- **Exercise inputs**:
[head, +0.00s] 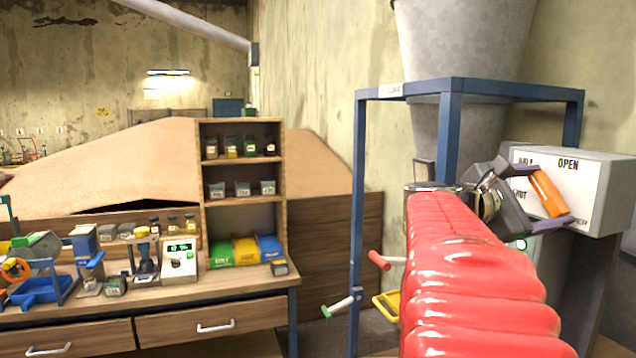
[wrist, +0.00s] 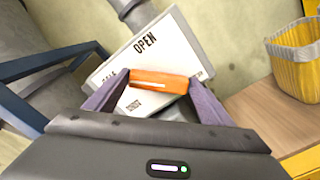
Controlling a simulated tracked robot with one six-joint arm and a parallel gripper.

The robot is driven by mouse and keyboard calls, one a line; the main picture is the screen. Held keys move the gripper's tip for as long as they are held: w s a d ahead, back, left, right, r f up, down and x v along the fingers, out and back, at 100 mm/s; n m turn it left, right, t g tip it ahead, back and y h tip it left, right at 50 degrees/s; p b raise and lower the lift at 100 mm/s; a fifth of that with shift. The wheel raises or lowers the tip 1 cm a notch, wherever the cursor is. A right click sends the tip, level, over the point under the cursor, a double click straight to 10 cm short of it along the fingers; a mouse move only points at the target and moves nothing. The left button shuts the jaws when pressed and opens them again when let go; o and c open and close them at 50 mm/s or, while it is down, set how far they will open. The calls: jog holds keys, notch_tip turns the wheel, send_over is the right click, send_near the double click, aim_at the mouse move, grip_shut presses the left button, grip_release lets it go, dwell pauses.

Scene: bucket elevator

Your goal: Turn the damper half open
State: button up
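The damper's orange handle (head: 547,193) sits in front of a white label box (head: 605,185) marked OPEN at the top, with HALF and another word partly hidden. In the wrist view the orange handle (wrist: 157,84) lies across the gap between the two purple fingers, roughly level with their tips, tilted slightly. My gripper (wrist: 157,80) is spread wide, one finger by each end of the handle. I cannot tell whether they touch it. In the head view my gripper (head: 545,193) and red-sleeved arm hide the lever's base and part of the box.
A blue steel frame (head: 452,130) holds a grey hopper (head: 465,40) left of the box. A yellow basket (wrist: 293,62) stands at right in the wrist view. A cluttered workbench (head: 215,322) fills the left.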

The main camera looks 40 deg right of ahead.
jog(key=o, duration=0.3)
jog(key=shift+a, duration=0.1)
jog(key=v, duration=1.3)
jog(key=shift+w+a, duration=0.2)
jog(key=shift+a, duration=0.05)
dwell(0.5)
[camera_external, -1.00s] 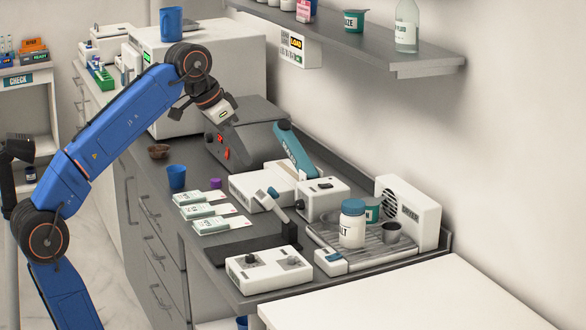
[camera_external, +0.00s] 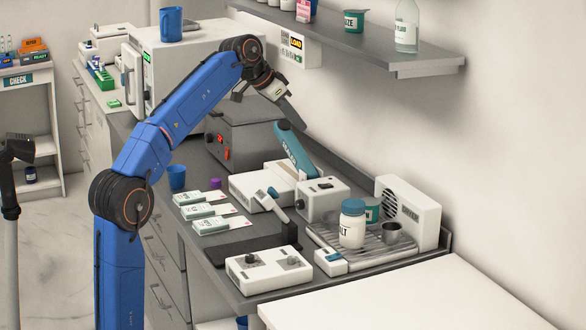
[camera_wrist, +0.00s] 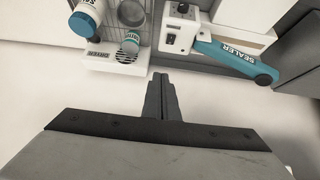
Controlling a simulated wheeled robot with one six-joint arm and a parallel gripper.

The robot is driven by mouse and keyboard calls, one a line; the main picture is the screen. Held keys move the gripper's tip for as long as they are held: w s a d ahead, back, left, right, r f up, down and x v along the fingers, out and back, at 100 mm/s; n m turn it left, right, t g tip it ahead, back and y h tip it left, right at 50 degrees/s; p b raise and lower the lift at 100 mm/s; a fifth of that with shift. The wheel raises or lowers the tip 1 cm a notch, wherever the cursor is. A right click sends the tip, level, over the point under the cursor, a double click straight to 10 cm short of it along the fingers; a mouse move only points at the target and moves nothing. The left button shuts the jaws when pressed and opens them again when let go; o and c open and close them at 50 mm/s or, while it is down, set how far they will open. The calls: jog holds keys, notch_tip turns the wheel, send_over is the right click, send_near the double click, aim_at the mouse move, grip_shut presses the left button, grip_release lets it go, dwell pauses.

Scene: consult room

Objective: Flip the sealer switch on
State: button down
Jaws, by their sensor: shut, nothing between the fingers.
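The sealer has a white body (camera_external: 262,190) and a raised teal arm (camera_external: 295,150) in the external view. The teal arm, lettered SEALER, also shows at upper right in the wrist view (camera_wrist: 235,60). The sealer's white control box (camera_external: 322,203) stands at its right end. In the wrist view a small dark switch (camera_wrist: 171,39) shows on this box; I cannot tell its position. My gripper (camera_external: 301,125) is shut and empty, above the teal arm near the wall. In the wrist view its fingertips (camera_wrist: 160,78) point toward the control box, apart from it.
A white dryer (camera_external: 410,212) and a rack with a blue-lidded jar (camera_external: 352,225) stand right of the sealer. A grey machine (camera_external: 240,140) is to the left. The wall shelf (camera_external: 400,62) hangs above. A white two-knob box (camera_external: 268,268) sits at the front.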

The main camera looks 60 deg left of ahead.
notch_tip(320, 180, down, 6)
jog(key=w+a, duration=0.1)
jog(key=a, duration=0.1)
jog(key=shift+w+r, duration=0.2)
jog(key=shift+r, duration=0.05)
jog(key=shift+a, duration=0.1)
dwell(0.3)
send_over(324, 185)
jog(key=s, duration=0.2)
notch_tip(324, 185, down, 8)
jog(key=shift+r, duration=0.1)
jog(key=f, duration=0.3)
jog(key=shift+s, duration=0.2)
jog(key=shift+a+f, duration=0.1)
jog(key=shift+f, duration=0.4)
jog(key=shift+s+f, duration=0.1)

- **Exercise directions**: In the lines above, find each one with "Controlling" and list it.

- **Task solution**:
Controlling a simulated tracked robot with one six-joint arm and a parallel gripper.
Controlling a simulated wheeled robot with one six-joint arm and a parallel gripper.

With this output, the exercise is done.